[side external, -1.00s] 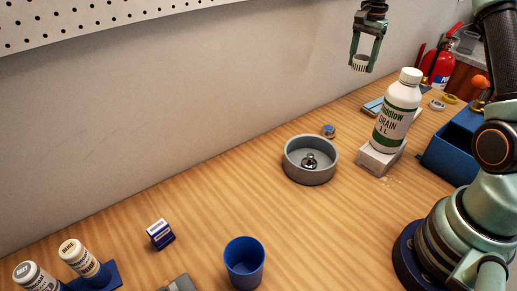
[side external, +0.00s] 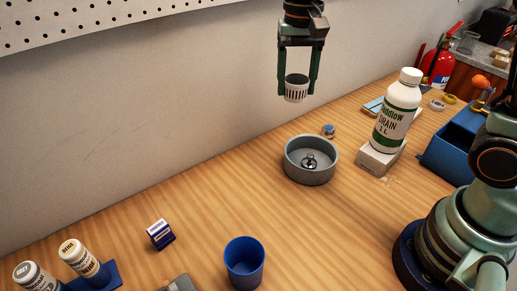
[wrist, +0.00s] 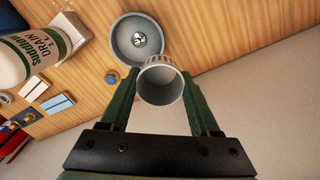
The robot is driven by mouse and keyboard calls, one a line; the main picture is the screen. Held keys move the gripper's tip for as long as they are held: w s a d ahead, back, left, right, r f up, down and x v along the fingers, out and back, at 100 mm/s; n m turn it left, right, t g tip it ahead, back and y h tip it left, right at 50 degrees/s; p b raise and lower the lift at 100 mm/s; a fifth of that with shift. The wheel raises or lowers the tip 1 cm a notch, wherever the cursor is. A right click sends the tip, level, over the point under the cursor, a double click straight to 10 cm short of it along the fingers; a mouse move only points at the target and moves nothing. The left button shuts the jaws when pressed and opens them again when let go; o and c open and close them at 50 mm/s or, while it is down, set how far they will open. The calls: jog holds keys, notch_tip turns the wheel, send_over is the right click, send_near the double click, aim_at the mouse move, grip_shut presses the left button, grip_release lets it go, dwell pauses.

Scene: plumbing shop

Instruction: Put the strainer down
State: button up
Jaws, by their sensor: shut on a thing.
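The strainer (side external: 296,89) is a small white slotted cup. My gripper (side external: 297,88) is shut on it and holds it in the air, upright, well above the bench near the wall. In the wrist view the strainer (wrist: 161,82) sits between the two green fingers of my gripper (wrist: 160,84), its open mouth facing the camera. A round grey bowl (side external: 311,160) with a small metal piece inside stands on the bench below the strainer; it also shows in the wrist view (wrist: 118,48), just beyond the strainer.
A white drain bottle (side external: 396,115) stands on a pale block (side external: 378,160) right of the bowl. A blue bin (side external: 452,145) is farther right. A blue cup (side external: 244,262), a small blue box (side external: 160,234) and two small bottles (side external: 82,258) stand in front.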

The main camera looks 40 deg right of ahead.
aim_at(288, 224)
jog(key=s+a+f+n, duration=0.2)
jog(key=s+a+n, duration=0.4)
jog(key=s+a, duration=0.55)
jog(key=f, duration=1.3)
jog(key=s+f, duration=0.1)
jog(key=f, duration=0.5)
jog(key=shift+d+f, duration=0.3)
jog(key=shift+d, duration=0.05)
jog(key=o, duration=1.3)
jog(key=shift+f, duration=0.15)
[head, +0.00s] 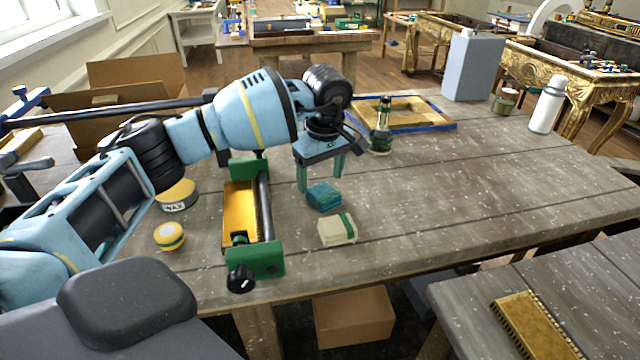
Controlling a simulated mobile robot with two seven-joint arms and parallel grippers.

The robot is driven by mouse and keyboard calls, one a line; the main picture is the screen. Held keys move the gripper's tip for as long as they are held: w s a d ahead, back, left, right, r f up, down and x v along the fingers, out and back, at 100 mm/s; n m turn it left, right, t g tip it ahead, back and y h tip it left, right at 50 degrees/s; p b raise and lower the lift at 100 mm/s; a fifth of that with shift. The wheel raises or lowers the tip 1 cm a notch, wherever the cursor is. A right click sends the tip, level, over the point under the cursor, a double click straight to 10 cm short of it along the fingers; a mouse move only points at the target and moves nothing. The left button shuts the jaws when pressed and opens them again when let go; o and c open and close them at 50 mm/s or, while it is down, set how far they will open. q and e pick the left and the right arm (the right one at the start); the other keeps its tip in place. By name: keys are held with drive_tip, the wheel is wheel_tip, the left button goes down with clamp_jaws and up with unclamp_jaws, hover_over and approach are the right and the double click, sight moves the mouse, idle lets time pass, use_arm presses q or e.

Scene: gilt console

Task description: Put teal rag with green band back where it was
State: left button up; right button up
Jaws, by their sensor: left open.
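The teal rag (324,196) lies folded on the grey wooden workbench (450,200), near the middle of the view. Any green band on it is hard to make out. My left gripper (321,180) is open, fingers pointing down, just above and behind the teal rag. I cannot tell whether a finger touches the rag. A cream rag with a green band (337,229) lies just in front of the teal one. My right gripper is not in view.
A green clamp (259,262) with a gilt piece (238,208) stands left of the rags. A wax tin (177,197) and a yellow round tin (169,236) are further left. A dark bottle (380,135) and blue-edged frame (425,124) stand behind.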

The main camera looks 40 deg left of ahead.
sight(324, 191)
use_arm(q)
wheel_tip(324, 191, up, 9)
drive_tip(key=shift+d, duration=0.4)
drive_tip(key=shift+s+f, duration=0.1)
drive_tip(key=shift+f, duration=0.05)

-*-*-

§ **Task goal**
From the first line above down to the line with "State: button up", reproduce every line and no others, omitting pictures.

§ **Answer for the task**
[side external, -1.00s] 
[side external, +0.00s] 
[wrist, +0.00s] 
The robot is driven by mouse and keyboard calls, one a line; the main picture is the screen. Held keys move the gripper's tip for as long as they are held: w s a d ahead, back, left, right, r f up, down and x v along the fingers, out and back, at 100 mm/s; n m turn it left, right, t g tip it ahead, back and y h tip it left, right at 50 degrees/s; p b raise and lower the lift at 100 mm/s; a fifth of that with shift. The wheel raises or lowers the tip 1 cm a notch, wherever the cursor is. A right click sends the tip, level, over the point under the cursor, a double click straight to 10 cm short of it along the fingers; a mouse move only points at the target and moves nothing. The left button shuts the jaws when pressed and opens them again when let go; o and c open and close them at 50 mm/s or, while it is down, set how far they will open. The calls: jog holds keys, notch_tip turns the wheel, send_over is the right click, send_near the double click, aim_at the mouse move, grip_shut presses the left button, grip_release lets it go, dwell pauses.

Scene: plumbing shop

Instruction: Put the strainer down
State: button up

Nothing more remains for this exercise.